Writing our own conditions for greatness minimises emotional pain and heightens our chances that we’ll do your best work.

The martyr complex

Oftentimes we struggle to say no to our clients or take on particular clients who we know aren’t a great fit because we struggle with the martyr complex. People who are naturally generous-spirited and kind, who may also be working as healers or helpers, oftentimes suffer from the martyr complex of wanting to help, serve or save everyone.

This rarely ends well. First, because clients who are attracted to those with a martyr complex are oftentimes in the grips of an emergency or panic. They are not able to help themselves and so reach out to others to save them. Unless we work in emergency health or other emergency services, we aren’t helping them by stepping in to save the day.

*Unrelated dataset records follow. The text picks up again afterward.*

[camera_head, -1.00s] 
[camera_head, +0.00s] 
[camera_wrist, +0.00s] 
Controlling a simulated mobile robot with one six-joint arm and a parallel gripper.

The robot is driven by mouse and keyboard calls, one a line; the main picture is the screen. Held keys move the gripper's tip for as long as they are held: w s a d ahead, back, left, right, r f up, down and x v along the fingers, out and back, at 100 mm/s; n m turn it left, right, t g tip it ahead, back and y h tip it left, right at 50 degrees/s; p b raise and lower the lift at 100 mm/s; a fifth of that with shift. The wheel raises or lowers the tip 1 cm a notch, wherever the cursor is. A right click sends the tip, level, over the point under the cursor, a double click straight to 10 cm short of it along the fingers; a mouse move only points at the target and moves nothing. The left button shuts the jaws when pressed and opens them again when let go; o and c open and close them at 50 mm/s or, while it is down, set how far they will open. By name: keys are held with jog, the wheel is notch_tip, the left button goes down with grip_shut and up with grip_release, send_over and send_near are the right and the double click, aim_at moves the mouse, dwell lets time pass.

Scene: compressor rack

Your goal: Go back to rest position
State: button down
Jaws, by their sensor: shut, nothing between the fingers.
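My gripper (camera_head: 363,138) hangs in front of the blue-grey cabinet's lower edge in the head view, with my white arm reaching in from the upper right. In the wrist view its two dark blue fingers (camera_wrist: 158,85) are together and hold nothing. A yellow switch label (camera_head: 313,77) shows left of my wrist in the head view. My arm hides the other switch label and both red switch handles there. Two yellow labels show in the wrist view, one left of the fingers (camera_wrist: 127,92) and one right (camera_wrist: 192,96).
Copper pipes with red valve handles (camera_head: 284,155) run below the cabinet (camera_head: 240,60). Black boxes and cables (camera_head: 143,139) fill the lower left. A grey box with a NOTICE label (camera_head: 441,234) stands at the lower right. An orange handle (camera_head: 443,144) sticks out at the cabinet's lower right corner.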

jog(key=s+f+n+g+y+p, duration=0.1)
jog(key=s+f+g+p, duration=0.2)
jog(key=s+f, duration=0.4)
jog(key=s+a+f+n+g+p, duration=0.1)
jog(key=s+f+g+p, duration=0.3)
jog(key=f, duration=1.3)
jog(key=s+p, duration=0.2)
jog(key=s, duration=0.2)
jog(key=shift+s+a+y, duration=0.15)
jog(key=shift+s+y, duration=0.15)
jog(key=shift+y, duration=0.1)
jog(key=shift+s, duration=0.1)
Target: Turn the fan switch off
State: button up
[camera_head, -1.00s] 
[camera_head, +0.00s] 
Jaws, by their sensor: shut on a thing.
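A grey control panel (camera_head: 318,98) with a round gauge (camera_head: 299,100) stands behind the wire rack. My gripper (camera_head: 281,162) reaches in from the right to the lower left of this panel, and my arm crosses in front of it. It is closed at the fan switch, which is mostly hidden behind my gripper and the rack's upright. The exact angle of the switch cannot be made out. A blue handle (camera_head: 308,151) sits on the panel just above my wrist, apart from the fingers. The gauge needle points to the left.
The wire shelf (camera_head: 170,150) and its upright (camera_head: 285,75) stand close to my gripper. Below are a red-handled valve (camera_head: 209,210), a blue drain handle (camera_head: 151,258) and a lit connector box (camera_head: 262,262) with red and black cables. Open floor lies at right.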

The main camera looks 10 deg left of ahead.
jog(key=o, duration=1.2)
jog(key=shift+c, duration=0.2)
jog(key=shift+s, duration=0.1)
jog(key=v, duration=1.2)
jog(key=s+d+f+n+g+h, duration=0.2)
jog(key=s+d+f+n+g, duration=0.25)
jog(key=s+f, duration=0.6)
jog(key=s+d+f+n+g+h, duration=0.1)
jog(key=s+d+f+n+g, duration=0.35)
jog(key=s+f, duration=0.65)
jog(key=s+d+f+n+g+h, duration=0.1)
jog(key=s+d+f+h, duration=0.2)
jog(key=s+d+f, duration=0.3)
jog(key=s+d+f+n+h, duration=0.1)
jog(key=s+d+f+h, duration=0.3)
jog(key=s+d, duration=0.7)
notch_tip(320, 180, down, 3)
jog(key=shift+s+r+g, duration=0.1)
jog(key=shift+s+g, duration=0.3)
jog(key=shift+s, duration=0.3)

We are teaching people that being in emergency will get you attention and that your time and boundaries aren’t worth much. We know that real, enduring change isn’t possible until we’re ready for it, not just paying lip service. Clients in the grips of a crisis are rarely ready to make change and so won’t experience the full benefits of what you offer.

Sometimes, we experience an adrenalin rush lurching from emergency to emergency, sweeping in to ‘save’ clients from themselves. If that’s you, then I’m afraid this article won’t help. You need to know – through consistent bouts of illness, an empty bank account, or constant anxiety or depression – that you can’t continue in the manner in which you’ve been going, and want to change more than you want to experience the rush of emergency.

Sensitivity in business is not a dirty word. It can be your secret advantage. It can give you an advantage in spotting market trends, creating relevant, powerful and creative marketing materials, crafting spot-on products and services that your clients love to buy, and inspiring passion and enthusiasm that puts you ahead of the rest.

But, like all things, there’s a shadow side to these strengths. We don’t need to suffer the repercussions of our sensitive natures if we don’t want to. We need to safeguard our strengths and give ourselves the best possible chance of doing exceptional work.